変わっていく私たちと、“変わらない”基地の島オキナワの現実…

「進んでないよ、50年」

山城園子さん。幼稚園の教員として、この島を見続けてきました。

「どの幼稚園に行っても、もう爆音がすごくて。絵本読んでいる時とかも途中で止めないと聞こえない(状態)」

沖縄が日本に復帰する5年前の1967年。日本テレビで放送された『沖縄18才の発言』。

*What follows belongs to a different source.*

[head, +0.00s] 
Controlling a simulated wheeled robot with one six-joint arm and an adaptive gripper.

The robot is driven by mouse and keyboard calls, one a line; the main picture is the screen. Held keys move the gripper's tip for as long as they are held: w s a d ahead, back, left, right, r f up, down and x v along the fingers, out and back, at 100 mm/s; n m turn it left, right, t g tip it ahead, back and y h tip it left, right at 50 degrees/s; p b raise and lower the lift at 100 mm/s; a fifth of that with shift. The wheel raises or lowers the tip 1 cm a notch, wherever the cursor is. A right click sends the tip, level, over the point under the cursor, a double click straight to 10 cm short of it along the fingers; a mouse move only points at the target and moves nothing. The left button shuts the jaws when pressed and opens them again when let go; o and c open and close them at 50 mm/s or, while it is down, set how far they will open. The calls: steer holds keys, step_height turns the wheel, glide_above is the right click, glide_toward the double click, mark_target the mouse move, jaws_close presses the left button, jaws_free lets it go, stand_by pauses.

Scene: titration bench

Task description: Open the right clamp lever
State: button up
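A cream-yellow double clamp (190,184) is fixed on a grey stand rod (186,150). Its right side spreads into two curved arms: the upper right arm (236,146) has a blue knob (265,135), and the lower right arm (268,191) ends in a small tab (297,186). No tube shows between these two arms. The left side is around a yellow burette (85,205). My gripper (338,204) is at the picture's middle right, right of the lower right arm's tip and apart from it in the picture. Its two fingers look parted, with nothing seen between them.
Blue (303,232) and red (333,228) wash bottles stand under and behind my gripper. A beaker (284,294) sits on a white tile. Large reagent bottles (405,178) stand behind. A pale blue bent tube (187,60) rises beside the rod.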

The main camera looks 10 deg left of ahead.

「君らが考えてるのは、施政権をとって基地問題には触らないっていうんだろ? そうだろ? 君らは分離返還にはしっているだろ?」
「はしってないよ!」
「そうじゃないか!」
「今の現実をかみ合わせて言っている」

本土復帰について熱く討論する高校生達の姿が。

18歳だった、山城さん。

「だいたい本土の人は、大変ずるいんじゃないかなと思う。沖縄をただ同情的に見ているのであって、本当に救おうという気持ちはないんじゃないかと思います」

この番組が放送された1967年。沖縄はアメリカの統治下におかれ、22年がたっていました。通貨はドルが使われ、車は右側通行。繁華街にはベトナム戦争に向かう米兵の姿がありました。

統治下の“オキナワ”しか知らない高校生たち。

山城さん「私たち沖縄も同じ日本人の血が流れていながら、そう見捨てるでしょうか」

放送から5年がたった1972年5月15日。沖縄は復帰の時を迎えます。

佐藤栄作首相(当時)「祖国に復帰いたしました」

それから4年…山城さんは幼稚園の教員になっていました。

本土復帰とは何だったのか、あのときのクラスメイトが、再び意見を交わします。

「返還して安心して暮らせるかっていったら、そうじゃないわけ。基地があるゆえに、私たちは、生命が危険のなかにあるんだっていうことはね」

だんだんと見えてきた復帰の現実…1995年、再び彼らを取材しました。

「乾杯」

山城さん「私たちは肉親を失い、言論の自由を認められず、大変苦しい思いをしています」

男性「あのときの園子の言葉、相当きつかったよ。だけどよ、今あんたが言ったことは、今の現実なんだよ」

普天間基地のある、宜野湾市で働いていた山城さん。

「復帰となれば基地は全部なくなると思っていた。それ(基地)がなくならないで、“ウソ?”って、“まさか”って思いはみんな持ってたんですよ」

2004年、沖縄国際大学に米軍のヘリが墜落。山城さんの心配は現実のものとなってしまいます。

米兵「おまえらダメだ」
カメラマン「ここは、私の島だ」
米兵「撮影するな」
カメラマン「なんで? ここは日本でしょうが」

2010年。山城さんは幼稚園の副園長になっていました。子供たちを連れてきたのは、普天間基地の近くにある高台。

山城さん「最後だから、(子どもたちに)伝えて終わりたいなと…」

いまだ在日米軍基地の約7割が集中する沖縄。

定年し、孫にも恵まれた山城さんの目の前には、何も変わらない基地のある景色。